When a dynamic request is made to the server, HTTP protocol guidelines still dictate the rules-of-the-road, but no code exists on the server to actually carry out the request. This is where the router fits in.
The router shunts dynamic requests to plugin modules.
Normally, incoming requests work their way through a sequence of request handlers which check the validity of the request, then work their way through a sequence of response handlers to format the payload and its metadata into HTTP compliant responses. When a dynamic request is received, the router intercepts the processing cycle midway — between the request handlers and response handlers — and shunts the processing to the configured plugin handler.
The plugin handler is provided with pointers to the data structures that contain the request headers, payload, and response headers.
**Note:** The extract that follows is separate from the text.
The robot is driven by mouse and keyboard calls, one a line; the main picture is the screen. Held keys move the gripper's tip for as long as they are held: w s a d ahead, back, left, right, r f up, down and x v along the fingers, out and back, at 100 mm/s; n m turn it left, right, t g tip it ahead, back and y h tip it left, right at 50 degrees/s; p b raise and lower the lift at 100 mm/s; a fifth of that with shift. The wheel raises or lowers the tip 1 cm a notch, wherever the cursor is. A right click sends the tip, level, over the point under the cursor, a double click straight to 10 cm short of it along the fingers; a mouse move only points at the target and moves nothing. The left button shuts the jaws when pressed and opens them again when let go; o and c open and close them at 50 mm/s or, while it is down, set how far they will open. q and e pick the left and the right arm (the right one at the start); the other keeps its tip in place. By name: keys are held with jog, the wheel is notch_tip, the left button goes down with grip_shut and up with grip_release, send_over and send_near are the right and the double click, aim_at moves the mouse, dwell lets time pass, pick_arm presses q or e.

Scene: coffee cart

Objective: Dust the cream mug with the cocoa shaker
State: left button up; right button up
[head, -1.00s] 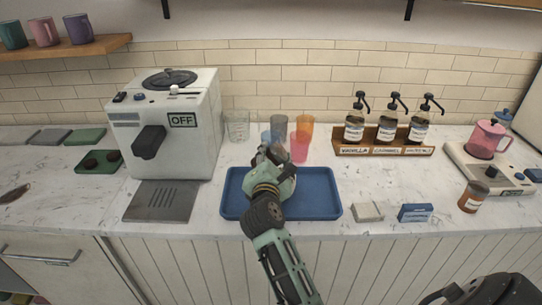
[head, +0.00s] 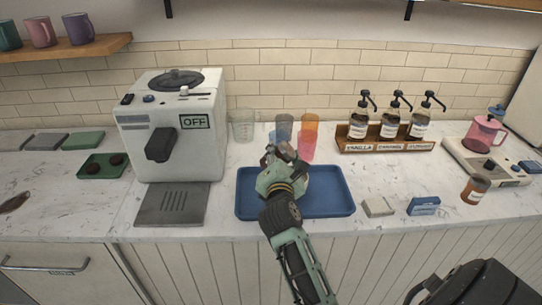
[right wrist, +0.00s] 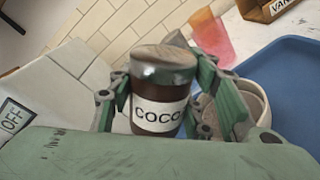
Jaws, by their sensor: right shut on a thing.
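My right gripper (head: 270,158) is over the left half of the blue tray (head: 335,212). It is shut on the cocoa shaker, a dark brown jar with a metal lid and a white COCOA label, clear in the right wrist view (right wrist: 160,92). The cream mug (right wrist: 254,100) shows in the right wrist view just right of the shaker, partly behind a finger, with its rim and brownish inside visible. In the head view my gripper hides most of the mug and shaker. I cannot tell how far the shaker is tilted. My left gripper is not in view.
A white coffee machine (head: 170,120) stands left of the tray. Coloured cups (head: 308,132) and a clear cup (head: 243,125) stand behind it. A syrup rack (head: 385,146), a pale block (head: 378,207), a blue box (head: 423,205) and an amber jar (head: 475,190) are to the right.

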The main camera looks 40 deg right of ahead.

What it does with them and how it does it, is application specific.
Configuration
The server's plugins
section contains a router
subsection which comprises a collection of entries, where each entry has a path-pattern, a list of applicable methods, and a plugin name.
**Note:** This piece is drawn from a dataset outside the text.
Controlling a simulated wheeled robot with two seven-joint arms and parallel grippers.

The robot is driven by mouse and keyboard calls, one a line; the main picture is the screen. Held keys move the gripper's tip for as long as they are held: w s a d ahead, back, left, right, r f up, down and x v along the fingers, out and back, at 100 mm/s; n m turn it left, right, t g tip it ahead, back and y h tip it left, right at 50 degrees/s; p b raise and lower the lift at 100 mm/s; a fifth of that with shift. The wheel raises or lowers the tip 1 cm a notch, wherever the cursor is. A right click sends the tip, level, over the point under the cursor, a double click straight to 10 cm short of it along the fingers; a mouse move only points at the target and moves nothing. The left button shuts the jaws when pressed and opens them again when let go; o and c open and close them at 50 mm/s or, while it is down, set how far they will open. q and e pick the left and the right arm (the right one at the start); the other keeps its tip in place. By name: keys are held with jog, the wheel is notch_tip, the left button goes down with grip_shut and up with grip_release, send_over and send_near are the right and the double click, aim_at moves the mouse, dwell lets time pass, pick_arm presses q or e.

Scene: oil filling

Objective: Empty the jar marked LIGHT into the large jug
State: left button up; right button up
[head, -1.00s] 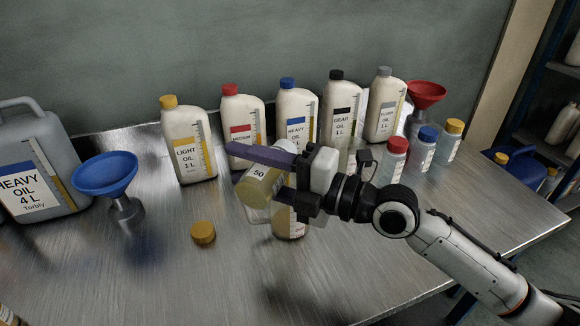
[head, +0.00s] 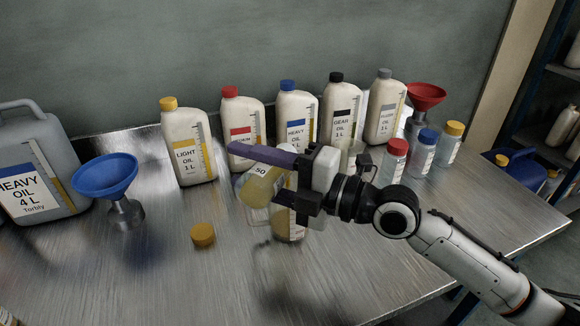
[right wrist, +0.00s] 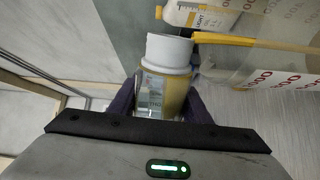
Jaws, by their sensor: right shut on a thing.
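My right gripper (head: 300,182) is shut on a small clear jar (head: 262,187) with yellow oil in it. The jar is tilted well over, its lower end toward the left; fingers cover part of it. Its whitish neck and label show in the right wrist view (right wrist: 160,95). There a large clear jug (right wrist: 275,65) with red figures stands beside the jar's mouth. A yellow band, apparently flowing oil, runs from the mouth across the jug. The name on the jar's label is not readable. My left gripper is not in view.
A LIGHT OIL bottle (head: 187,148) and several other oil bottles line the back. A blue funnel (head: 104,175) and large grey HEAVY OIL can (head: 38,170) stand left. A yellow cap (head: 203,234) lies in front. Capped jars (head: 394,160) stand right.

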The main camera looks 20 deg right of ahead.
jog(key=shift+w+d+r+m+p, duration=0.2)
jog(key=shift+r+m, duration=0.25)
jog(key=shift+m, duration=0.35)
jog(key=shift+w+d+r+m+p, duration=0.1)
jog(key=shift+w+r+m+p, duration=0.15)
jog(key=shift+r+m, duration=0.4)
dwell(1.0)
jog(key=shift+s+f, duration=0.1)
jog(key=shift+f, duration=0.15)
Unlike most other configuration sections, all defined path patterns are scanned, in top-to-bottom order, allowing multiple plugins to chain their handling of requests. Refer to the separate note regarding Path Patterns for a description of how patterns are matched.
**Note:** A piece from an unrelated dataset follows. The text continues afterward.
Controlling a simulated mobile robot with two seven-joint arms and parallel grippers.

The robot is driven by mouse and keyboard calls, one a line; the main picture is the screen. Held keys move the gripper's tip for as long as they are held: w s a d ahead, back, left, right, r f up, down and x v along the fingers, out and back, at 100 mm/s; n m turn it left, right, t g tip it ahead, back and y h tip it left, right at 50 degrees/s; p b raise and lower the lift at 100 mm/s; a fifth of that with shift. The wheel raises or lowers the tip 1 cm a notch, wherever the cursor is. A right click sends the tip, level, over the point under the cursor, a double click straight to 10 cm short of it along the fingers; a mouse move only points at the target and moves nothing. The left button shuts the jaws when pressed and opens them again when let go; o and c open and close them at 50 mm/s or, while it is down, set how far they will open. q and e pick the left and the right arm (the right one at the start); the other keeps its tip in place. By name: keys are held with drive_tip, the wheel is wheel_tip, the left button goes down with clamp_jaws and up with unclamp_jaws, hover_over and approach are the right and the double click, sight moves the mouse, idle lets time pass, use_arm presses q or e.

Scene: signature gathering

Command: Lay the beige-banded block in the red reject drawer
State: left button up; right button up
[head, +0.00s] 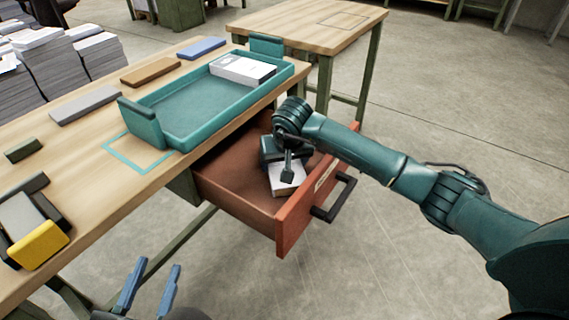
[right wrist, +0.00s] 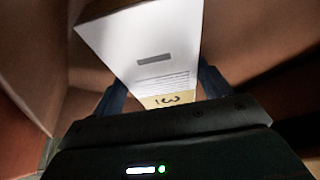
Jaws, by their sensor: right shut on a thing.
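The beige-banded block (right wrist: 145,55) is white, with a grey bar, small print and a beige band at its near end in the right wrist view. My right gripper (head: 284,168) is shut on it, fingers on either side. In the head view the block (head: 287,181) is inside the open red drawer (head: 293,223), near its front panel; the arm and gripper partly cover it. I cannot tell if it touches the drawer floor. My left gripper (head: 157,268) is open and empty, low in front of the table, away from the drawer.
A teal tray (head: 200,138) with white blocks (head: 243,69) stands on the table above the drawer. A black handle (head: 335,198) is on the drawer front. A yellow-ended holder (head: 38,245) is at the left. Bare floor lies right of the drawer.

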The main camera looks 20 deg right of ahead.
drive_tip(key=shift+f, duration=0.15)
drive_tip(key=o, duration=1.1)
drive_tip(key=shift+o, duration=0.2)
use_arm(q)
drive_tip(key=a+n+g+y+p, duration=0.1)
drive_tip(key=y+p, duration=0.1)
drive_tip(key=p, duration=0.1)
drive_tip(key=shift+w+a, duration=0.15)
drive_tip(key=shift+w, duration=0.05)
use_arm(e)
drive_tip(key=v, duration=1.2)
The list of applicable methods is a comma-separated list of HTTP methods which will be honored by the router.
The plugin name is a reference to a user-defined plugin name. Read more about declaring and configuring plugins in the separate note about Plugins.
During processing, the entries in the router section are scanned from top to bottom, and each matching entry triggers the use of the declared plugin. If the incoming request's path and method do not match any resource-pattern/method combination, the router returns control to the normal request/response cycle and the request is handled as a static file.
Placement
The router
configuration section may appear in either the server/plugins
section or a host/plugins
section: merging is not supported. If values are placed in the host/plugins
section they will be used in their entirety; if not, the values in the server/plugins
section, if any, will be used as a fallback.
Information Headers
When a resource-pattern/method matches a request, but the plugin module is not reachable at its declared location, a rw-router-missing-module
information header is added to the response and it returns with status code 500
.
EBNF
SP | ::= | U+20 |
CR | ::= | U+0D |
ASTERISK | ::= | U+2A |
HYPHEN | ::= | U+2D |
QUESTION-MARK | ::= | U+3F |
SOLIDUS | ::= | U+2F |
GRAVE-ACCENT | ::= | U+60 |
LEFT-CURLY-BRACKET | ::= | U+7B |
RIGHT-CURLY-BRACKET | ::= | U+7D |
file-system-chars | ::= | (ALPHA | DIGIT | †)* |
wildcards | ::= | ASTERISK | QUESTION-MARK |
path-pattern | ::= | (SOLIDUS | file-system-chars | wildcards)* |
delimited-path-pattern | ::= | GRAVE-ACCENT path-pattern GRAVE-ACCENT |
method-name | ::= | 'HEAD' | 'GET' | 'PUT' | 'DELETE' | 'POST' | 'PATCH' | 'OPTIONS' | 'TRACE' |
methods-attribute | ::= | ASTERISK 'methods' EQUALS-SIGN (method-name COMMA)* |
plugin-name | ::= | (ALPHA | DIGIT | HYPHEN)* |
plugin-attribute | ::= | ASTERISK 'plugin' EQUALS-SIGN plugin-name CR |
router-entry | ::= | delimited-path-pattern SP methods-attribute SP plugin-attribute CR |
router-section | ::= | 'router' SP LEFT-CURLY-BRACKET CR router-entry* RIGHT-CURLY-BRACKET CR |
† Legal file system characters vary by platform
Cookbook
Example 1: Routing GET requests to built-in Blue plugin
server {
plugins {
router {
`*.blue` *methods=GET,HEAD *plugin=rwserve-blue
}
}
}
Example 2: Routing GET requests to built-in Counters plugin
server {
modules {
counters on
}
plugins {
router {
`/rwserve/counters/*` *methods=GET *plugin=rwserve-counters
}
}
}
Example 3: Routing POST requests to builtin RBAC-Auth plugin
server {
modules {
rbac on
}
plugins {
router {
`/login-logout/*` *methods=POST *plugin=rwserve-rbac-auth
}
}
}
Example 4: Routing POST requests to builtin policy report handler
server {
modules {
cross-origin on
policies on
}
request {
cross-origin {
`/notifications` *origin="domain.tld" *headers=content-type *methods=POST
}
}
plugins {
router {
`/notifications` *methods=POST *plugin=rwserve-policy-reports
}
}
}
Example 5: Routing PATCH requests to custom plugin
NOTE: The custom-patch-handler
is exemplary only.
server {
plugins {
router {
`/api/*` *methods=PATCH *plugin=custom-patch-handler
}
}
}
Review
Key points to remember:
- The request/response cycle can be interrupted by the router and shunted to plugin modules for handling.
- Plugin handlers are called in top-to-bottom order, allowing multiple plugins to chain their handling of requests.